Lead@3 speakers share insights into impactful leadership

Close up of UGA Arch

Three women leaders shared their journeys and lessons learned along the way

Three University of Georgia leaders shared candid reflections on authenticity, values and accountability as part of the Office of Academic and Community Engagement’s Lead@3 spring 2026 speaker series, offering insights into what impactful leadership looks like in practice.

Each semester, Lead@3 features three speakers who deliver individual talks focused on women’s leadership in higher education and beyond. This spring’s speakers — Sheila J. Davis, assistant to the president; Michelle Elliott, director of the Archway Partnership; and Cara Winston Simmons, director of the Office for Student Success and Achievement — recounted their leadership journeys and the lessons that have shaped their approaches.

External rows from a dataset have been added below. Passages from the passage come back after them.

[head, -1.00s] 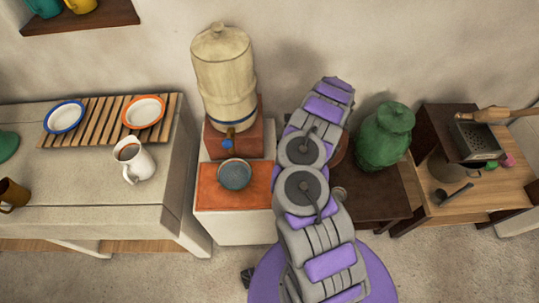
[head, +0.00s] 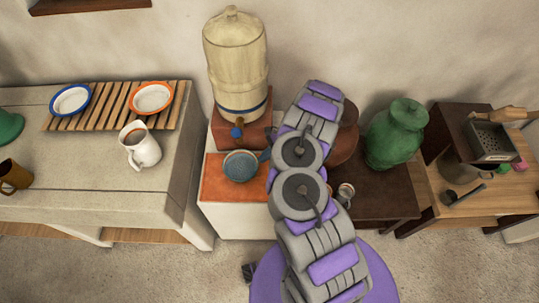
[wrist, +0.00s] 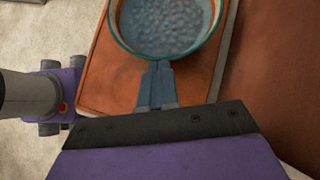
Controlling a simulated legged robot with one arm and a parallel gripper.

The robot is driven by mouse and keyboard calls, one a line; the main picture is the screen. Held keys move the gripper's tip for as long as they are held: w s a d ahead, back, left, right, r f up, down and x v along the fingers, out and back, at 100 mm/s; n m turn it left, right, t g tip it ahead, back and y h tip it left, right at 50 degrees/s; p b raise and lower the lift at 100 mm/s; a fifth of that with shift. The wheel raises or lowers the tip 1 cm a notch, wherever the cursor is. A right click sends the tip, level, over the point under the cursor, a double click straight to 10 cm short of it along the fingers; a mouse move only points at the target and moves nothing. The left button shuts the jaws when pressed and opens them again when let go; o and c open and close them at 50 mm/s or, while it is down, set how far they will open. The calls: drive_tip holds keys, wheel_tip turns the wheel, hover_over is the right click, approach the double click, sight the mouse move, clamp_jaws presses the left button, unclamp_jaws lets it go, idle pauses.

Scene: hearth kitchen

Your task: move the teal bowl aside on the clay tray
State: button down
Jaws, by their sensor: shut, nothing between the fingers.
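The teal bowl (head: 240,166) sits upright on the orange clay tray (head: 222,190), below the tap of a large water crock. In the wrist view the bowl (wrist: 168,48) shows a teal rim and a mottled blue-grey inside, cut off by the top edge. The clay tray (wrist: 103,75) spreads under it. My gripper (wrist: 158,68) is shut and empty, its blue-grey fingertips at the bowl's near rim. I cannot tell whether they touch it. In the head view my gripper (head: 265,156) shows just right of the bowl, partly hidden behind my arm.
The cream water crock (head: 236,62) stands on a clay block behind the tray, its blue tap (head: 236,132) close to the bowl. A white jug (head: 141,148) stands on the left counter. A green jar (head: 395,135) and small metal cup (head: 345,192) are right of my arm.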

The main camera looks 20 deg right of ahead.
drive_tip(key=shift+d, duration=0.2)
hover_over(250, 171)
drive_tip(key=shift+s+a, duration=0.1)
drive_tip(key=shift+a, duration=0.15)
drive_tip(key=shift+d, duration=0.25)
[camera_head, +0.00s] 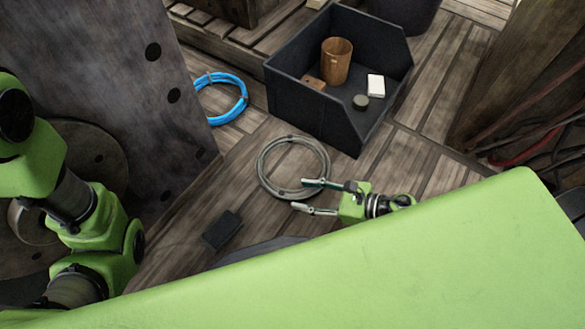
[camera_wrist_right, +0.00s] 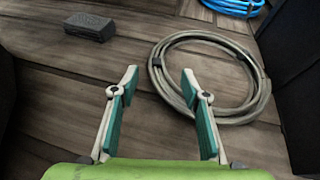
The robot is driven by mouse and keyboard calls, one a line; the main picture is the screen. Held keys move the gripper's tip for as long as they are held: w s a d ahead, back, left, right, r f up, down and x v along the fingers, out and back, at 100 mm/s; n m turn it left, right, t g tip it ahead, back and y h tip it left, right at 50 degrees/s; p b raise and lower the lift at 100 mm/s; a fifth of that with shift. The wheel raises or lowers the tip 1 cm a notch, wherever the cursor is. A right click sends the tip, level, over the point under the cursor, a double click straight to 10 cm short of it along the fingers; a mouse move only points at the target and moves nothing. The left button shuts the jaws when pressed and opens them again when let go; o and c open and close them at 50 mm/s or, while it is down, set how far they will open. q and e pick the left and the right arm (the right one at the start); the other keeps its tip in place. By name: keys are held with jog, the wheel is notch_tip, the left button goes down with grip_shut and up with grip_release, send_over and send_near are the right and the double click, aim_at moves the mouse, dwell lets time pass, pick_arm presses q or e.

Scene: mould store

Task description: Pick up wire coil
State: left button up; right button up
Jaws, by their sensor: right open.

During her Feb. 25 talk, Simmons admitted she didn’t confidently call herself a leader until much later in life, even though she had been leading through various jobs and volunteer roles for years. Part of her hesitation came from not seeing herself reflected in leaders around her. She said participating in the Women’s Staff Leadership Institute at UGA in 2017 helped her clearly recognize herself as a leader.

“It helped me see myself as a leader not because I became someone new, but because I finally had language and confidence for who I already was,” she said.

Simmons also said that while there is always room to grow and evolve, your “core self” is the foundation for effective leadership. She described how leading from who you are instead of leading as someone else creates authentic, rather than performative, leadership.

Elliott, who spoke March 10 with Archway Partnership operations coordinators Angel Jackson and Sharon Liggett, named three core values that she and her team developed on a retreat in 2021: teamwork, flexibility and trust.

“I have them on a sticky note on my desk. It’s the first thing I look at every day when I come to work,” Elliott said. “We are operating on trust, teamwork and flexibility every day.”

Elliott likened core values to muscles that a person knows need exercising even when they don’t feel like it. She credits the core values that she and her team developed with grounding them in their work. 

“When we hire a new team member, we take it very seriously. We want someone on our team who lives these values, and I think we are very productive and high-focused because of this,” she said.

In her April 22 talk, Davis, who has worked at UGA for 33 years, shared three key leadership lessons that she has learned over her career: leadership is not about a title but rather how you show up; leadership is about being an example for others; and leadership isn’t something that you achieve once, but something you choose every day.

“Some of the most important leadership happens long before a title ever comes,” Davis said. “It shows up in how you support others, in the way you take initiative and how you build trust.”

Davis also emphasized that leadership becomes apparent in how a person handle mistakes. She shared a time when she accidentally omitted important names from an event invitation list and faced a choice to either minimize, deflect or own her mistake. She addressed the issue quickly, corrected it and developed processes to ensure it didn’t happen again.

“Leadership really shows up in how you respond when things don’t go perfectly. Making a mistake doesn’t define you, but how you respond to it does,” Davis said.